‘For I know that this will turn out to my salvation, through your supplication and the supply of the Spirit of Jesus Christ,'

One thing that Paul was certain of was that God was in control, and that his imprisonment would bring ‘salvation' one way or the other. Either because through death he would enter into the fruits of God's salvation in Christ, or because through being set free he would experience salvation and deliverance, both in body and in spirit, and be among them again all the better for his experience.

And this would happen firstly because the Philippians and others were praying for him, and upholding him, and secondly because the Spirit of Jesus Christ was active in his case. It was He Who would guide him in his defence as Jesus had promised, and either allow his execution, or arrange for him to be set free (e.g. Matthew 10:19). Furthermore he knew that He would strengthen him to meet whatever situation faced him. The verb ‘supply' has within it the idea of undergirding and strengthening. He knew that he was undergirded and strengthened by the Spirit of God. How then could he be afraid?

‘My salvation.' Scripture portrays ‘salvation' from a number of angles. Sometimes it is seen as a once for all thing, guaranteed from start to finish from the moment of believing, as the sole work of Jesus Christ the Saviour (2 Timothy 1:9; Titus 3:5); sometimes as something that had happened and was now having present effects (Ephesians 2:5; Ephesians 2:8); sometimes as a present process continually going on (1 Corinthians 1:18; 2 Corinthians 2:15; Philippians 2:12; 1 Timothy 2:15); and sometimes as a future prospect when it would be brought to completion (Philippians 1:6; Php 1:28; 1 Corinthians 3:15; 1 Corinthians 5:5; 2Co 7:10; 1 Thessalonians 5:9; 2 Thessalonians 2:13).

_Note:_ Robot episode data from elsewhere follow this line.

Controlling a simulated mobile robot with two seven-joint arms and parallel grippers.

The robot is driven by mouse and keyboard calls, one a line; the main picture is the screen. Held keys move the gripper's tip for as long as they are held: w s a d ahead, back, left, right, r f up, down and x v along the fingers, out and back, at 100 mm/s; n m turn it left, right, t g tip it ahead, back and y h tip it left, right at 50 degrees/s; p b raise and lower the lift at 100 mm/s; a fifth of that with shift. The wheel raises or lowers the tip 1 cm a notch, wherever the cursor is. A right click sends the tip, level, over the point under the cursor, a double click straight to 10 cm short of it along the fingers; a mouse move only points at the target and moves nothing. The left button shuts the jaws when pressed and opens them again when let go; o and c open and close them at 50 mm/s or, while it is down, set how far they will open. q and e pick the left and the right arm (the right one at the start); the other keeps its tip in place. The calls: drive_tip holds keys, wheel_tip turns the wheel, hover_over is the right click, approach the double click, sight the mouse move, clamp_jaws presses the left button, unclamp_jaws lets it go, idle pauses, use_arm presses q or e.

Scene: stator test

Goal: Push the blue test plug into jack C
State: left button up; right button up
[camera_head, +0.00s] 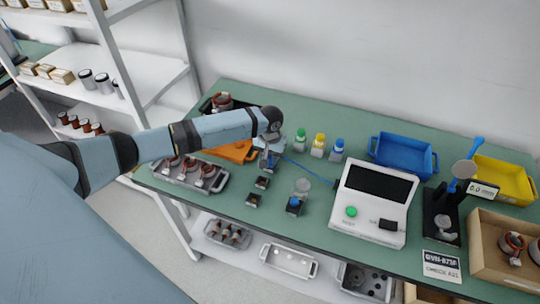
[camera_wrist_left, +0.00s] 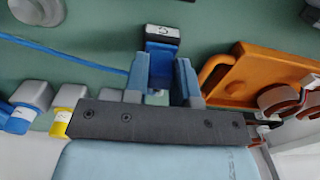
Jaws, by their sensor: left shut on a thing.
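The blue test plug (camera_wrist_left: 160,68) is between the fingers of my left gripper (camera_wrist_left: 162,85). My left gripper also shows in the head view (camera_head: 268,161), low over the mat, shut on the plug. A blue cable (camera_head: 308,172) runs from there to the white tester. A small dark block with a white label reading C, jack C (camera_wrist_left: 163,34), is right at the plug's end in the left wrist view. I cannot tell whether the plug is inside it. In the head view the gripper mostly hides that spot. My right gripper is not in view.
Two small dark blocks (camera_head: 262,182) (camera_head: 253,200) sit in front of the gripper. An orange tray (camera_head: 232,152) is close on its left. Bottles (camera_head: 318,145) stand behind to the right.

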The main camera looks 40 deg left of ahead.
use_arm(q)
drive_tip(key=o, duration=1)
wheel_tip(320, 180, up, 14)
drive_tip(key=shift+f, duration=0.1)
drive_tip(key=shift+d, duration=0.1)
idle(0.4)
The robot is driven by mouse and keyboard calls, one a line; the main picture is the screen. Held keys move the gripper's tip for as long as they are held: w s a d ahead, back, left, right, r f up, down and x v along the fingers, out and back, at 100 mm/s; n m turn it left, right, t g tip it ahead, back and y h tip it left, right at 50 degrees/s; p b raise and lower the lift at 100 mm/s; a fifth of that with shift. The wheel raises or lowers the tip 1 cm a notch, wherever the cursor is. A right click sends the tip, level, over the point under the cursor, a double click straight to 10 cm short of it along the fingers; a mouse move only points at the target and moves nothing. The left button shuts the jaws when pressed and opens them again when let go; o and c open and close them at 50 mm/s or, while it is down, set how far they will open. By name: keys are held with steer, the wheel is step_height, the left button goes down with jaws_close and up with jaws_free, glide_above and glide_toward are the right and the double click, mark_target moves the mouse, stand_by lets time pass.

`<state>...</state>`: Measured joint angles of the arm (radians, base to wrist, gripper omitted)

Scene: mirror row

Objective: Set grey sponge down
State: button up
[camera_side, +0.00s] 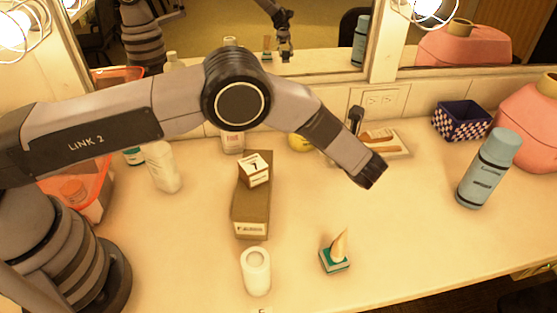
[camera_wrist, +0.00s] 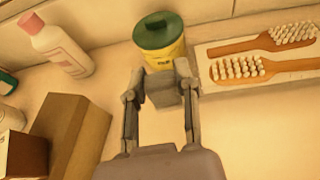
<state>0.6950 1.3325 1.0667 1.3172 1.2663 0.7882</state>
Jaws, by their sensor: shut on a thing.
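In the wrist view my gripper (camera_wrist: 160,90) is shut on the grey sponge (camera_wrist: 162,91), a small grey block held between the two fingertips. A yellow tin with a green lid (camera_wrist: 158,38) stands just beyond the sponge; I cannot tell whether they touch. Pale counter shows below the sponge, and its height above the counter is unclear. In the side view my wrist reaches toward the back of the counter, and the fingers and sponge are not clearly visible there.
A tray with brushes (camera_side: 385,143) lies right of the yellow tin (camera_side: 299,142). A brown box (camera_side: 251,208) carries a smaller box (camera_side: 255,170). A white cup (camera_side: 256,270), a wedge on a teal base (camera_side: 335,257) and a blue bottle (camera_side: 488,168) stand farther forward. The right-centre counter is clear.

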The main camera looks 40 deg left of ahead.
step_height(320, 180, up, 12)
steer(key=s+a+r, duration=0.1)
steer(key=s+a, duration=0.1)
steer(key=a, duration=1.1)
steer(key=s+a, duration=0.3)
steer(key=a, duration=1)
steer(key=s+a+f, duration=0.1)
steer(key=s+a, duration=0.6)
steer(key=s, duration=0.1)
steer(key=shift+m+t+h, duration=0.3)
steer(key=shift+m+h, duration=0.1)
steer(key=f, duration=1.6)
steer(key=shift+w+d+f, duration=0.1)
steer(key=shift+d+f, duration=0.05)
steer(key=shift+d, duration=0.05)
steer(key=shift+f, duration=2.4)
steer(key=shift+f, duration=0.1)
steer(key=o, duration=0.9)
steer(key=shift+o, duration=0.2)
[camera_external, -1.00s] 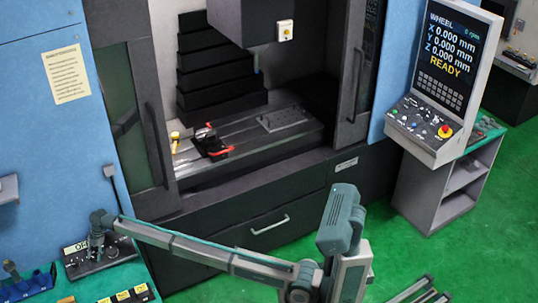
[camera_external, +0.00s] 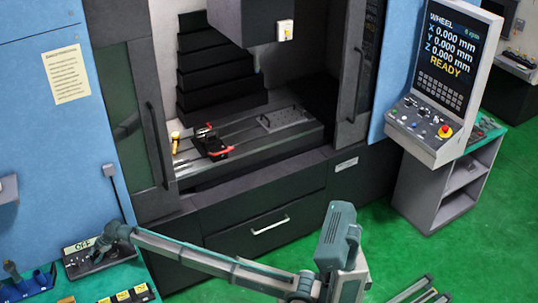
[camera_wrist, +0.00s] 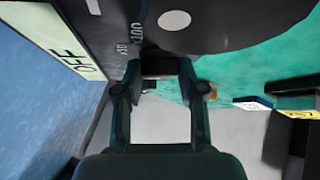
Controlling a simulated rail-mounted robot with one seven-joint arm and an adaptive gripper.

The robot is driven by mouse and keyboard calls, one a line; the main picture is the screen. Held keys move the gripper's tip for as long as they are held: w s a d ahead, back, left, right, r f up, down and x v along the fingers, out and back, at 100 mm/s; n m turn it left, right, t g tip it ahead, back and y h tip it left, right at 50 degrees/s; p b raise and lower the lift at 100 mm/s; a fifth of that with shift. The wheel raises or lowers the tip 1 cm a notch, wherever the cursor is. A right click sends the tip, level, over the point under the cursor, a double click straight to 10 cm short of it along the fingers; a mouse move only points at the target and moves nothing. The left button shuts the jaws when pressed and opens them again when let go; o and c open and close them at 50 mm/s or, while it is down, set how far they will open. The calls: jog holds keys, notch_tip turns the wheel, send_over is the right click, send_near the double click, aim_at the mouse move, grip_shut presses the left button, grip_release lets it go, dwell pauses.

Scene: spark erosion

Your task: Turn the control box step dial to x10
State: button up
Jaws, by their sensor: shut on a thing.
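The control box (camera_external: 125,250) is a dark panel on the teal bench at the lower left. In the wrist view my gripper (camera_wrist: 158,72) is shut on a dark knob (camera_wrist: 158,66) at the panel. Small white lettering (camera_wrist: 130,40) and a white round spot (camera_wrist: 174,20) lie beside it. The fingers hide most of the knob, so its pointer and setting cannot be read.
A blue tool holder (camera_external: 30,284) stands left of the box. Several yellow-labelled dark blocks (camera_external: 125,295) lie in front of it on the teal bench. The blue machine wall (camera_external: 50,150) rises close behind. Open green floor (camera_external: 440,255) lies at the right.

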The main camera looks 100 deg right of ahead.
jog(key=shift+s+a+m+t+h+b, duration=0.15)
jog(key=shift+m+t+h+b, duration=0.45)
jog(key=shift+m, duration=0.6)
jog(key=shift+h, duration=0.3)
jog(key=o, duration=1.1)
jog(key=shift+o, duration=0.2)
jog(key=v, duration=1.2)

We are not, however, to see him here as simply concerned with receiving benefit from his own personal salvation, but rather as wanting his ‘salvation' to be a vindication of God's word and ways. It is indicating that he was concerned with the fact that that salvation would be a vindication of his ministry and message proclaimed by God Himself. Whether released to continue on in the service of Christ, or whether taken through death to a higher privilege of heavenly service in the presence of Christ, he was confident that his message and stand for Christ would be vindicated and thus be a firm witness. For this use of ‘salvation' compare Job 13:16 in LXX where the Greek wording is identical with Paul's (and may well have been in Paul's mind), ‘though He slay me, yet I will wait for Him, nevertheless I will maintain my ways before Him,  this also will be my salvation, for a godless man shall not come before Him'. In other words Job was convinced that whether in life or in death he would be saved and vindicated as a result of his acceptance before God. The same was now true for Paul. If he died and came before God this would be evidence of the genuineness of his salvation, and would vindicate all that he had proclaimed and stood for (compare Philippians 2:16). If he lived on it would indicate God's protecting hand upon him, and thus vindicate his message.

Note the combination of man's prevailing through prayer and God's sovereignty through the Spirit. It is not a matter of either/or but of both/and. God is sovereign, but it is as we pray and cooperate with God in His work, that God carries out His sovereign purposes.